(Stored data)
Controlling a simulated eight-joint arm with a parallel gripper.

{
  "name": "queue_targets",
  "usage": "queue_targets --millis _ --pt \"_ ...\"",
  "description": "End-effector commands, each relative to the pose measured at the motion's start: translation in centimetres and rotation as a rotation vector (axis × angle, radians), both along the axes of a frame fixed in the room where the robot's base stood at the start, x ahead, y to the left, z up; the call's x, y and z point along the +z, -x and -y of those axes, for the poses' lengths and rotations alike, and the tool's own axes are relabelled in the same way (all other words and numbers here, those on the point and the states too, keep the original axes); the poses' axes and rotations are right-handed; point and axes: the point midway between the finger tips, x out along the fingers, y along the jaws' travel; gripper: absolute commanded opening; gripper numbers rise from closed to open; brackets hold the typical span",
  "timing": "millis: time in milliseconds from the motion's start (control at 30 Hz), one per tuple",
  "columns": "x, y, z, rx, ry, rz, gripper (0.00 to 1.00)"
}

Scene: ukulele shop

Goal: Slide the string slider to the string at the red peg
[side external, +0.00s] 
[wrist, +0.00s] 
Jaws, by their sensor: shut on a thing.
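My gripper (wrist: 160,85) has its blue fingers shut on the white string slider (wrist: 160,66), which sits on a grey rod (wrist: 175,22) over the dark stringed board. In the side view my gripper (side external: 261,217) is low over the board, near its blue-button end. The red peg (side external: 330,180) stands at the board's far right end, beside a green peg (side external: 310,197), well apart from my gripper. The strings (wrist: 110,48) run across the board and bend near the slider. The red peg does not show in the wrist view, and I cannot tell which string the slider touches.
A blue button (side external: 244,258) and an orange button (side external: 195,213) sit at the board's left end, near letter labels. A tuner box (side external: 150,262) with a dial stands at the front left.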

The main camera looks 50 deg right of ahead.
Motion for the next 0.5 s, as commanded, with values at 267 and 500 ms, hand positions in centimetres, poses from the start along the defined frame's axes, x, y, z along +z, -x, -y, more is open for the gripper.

--

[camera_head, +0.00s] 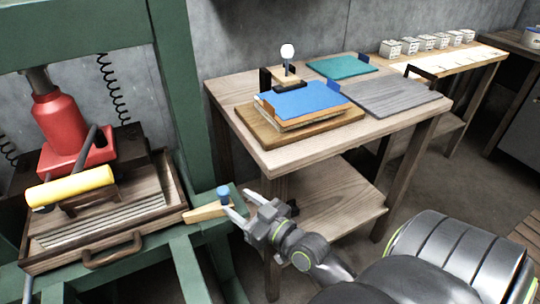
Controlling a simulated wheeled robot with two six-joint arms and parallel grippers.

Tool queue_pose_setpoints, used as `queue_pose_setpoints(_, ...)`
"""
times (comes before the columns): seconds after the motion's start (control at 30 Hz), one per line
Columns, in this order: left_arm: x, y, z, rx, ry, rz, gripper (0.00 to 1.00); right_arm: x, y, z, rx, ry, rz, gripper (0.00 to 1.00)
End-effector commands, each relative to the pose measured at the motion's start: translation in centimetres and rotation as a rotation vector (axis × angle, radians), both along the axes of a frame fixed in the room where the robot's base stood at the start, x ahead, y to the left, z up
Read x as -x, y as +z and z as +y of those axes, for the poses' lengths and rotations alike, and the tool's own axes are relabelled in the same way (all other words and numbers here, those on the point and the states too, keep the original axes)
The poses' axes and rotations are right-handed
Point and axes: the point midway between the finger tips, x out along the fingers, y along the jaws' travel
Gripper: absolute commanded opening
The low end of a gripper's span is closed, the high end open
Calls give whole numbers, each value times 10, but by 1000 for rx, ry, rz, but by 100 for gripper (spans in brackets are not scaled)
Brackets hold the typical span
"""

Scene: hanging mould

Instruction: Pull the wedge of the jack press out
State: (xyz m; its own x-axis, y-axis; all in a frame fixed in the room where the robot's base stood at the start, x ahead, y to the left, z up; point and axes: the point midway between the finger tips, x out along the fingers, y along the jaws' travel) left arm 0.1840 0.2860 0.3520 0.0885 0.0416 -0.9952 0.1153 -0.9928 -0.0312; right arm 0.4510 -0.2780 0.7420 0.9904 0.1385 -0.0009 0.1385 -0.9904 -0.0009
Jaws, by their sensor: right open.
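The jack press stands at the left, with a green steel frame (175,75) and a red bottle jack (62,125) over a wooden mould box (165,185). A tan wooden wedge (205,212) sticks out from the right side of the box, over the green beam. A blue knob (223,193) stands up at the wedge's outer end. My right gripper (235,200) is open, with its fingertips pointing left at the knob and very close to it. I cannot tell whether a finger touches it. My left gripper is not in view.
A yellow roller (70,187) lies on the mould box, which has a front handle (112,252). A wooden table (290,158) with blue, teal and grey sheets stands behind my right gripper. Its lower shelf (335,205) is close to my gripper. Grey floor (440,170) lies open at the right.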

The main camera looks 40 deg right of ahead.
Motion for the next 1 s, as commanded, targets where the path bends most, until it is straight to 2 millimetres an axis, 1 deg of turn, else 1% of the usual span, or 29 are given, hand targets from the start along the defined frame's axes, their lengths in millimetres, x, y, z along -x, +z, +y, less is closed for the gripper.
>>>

---

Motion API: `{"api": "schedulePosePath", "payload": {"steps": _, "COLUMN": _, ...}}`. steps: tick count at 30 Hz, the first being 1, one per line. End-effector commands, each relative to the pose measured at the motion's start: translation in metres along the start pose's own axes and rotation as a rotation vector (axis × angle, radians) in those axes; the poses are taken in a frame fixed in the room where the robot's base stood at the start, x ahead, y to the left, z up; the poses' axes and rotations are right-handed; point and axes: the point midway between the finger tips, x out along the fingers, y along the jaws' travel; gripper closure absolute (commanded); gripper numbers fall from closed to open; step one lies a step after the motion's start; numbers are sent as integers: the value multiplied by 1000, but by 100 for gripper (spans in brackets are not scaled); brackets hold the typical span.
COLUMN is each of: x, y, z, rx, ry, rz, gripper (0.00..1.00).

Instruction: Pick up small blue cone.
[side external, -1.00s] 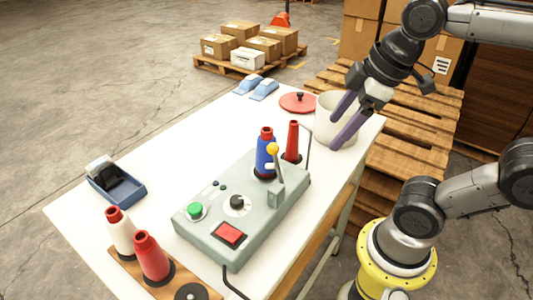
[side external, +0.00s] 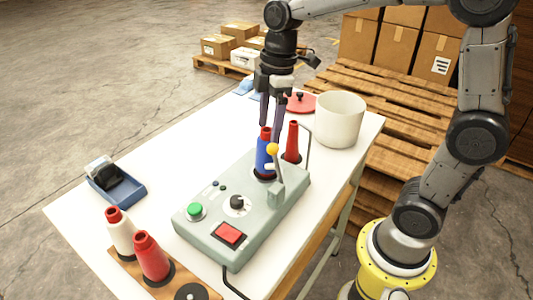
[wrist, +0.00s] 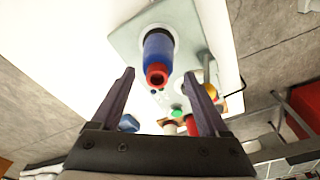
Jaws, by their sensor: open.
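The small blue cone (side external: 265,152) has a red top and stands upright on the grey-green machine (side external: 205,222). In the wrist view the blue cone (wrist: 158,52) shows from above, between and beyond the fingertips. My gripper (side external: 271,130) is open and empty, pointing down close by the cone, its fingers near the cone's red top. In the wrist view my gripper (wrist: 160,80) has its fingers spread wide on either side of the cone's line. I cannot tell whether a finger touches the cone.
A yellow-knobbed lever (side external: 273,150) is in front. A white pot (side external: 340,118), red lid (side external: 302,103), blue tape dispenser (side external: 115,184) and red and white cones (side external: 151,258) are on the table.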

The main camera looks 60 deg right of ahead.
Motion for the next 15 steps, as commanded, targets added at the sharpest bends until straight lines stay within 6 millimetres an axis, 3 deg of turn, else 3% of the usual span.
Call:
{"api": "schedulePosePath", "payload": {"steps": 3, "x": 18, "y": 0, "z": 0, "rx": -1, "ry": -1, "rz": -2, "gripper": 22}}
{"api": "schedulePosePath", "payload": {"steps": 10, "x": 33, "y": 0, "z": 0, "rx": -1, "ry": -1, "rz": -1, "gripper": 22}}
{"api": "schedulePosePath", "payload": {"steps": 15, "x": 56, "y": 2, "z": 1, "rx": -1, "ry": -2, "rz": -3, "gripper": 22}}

◆ **Instructions to follow**:
Take every line above carrying "until" and return it.

◆ **Result of this exercise**:
Motion for the next 1 s, as commanded, targets where the path bends most, until it is straight to 2 millimetres an axis, 1 deg of turn, else 1% of the usual span, or 29 are given, hand targets from the start along the defined frame's axes, their lengths in millimetres, x, y, z along -x, +z, +y, less is closed for the gripper.
Motion for the next 15 steps, as commanded, targets added at the sharpest bends until straight lines stay within 6 millimetres an axis, 3 deg of turn, else 3% of the usual span.

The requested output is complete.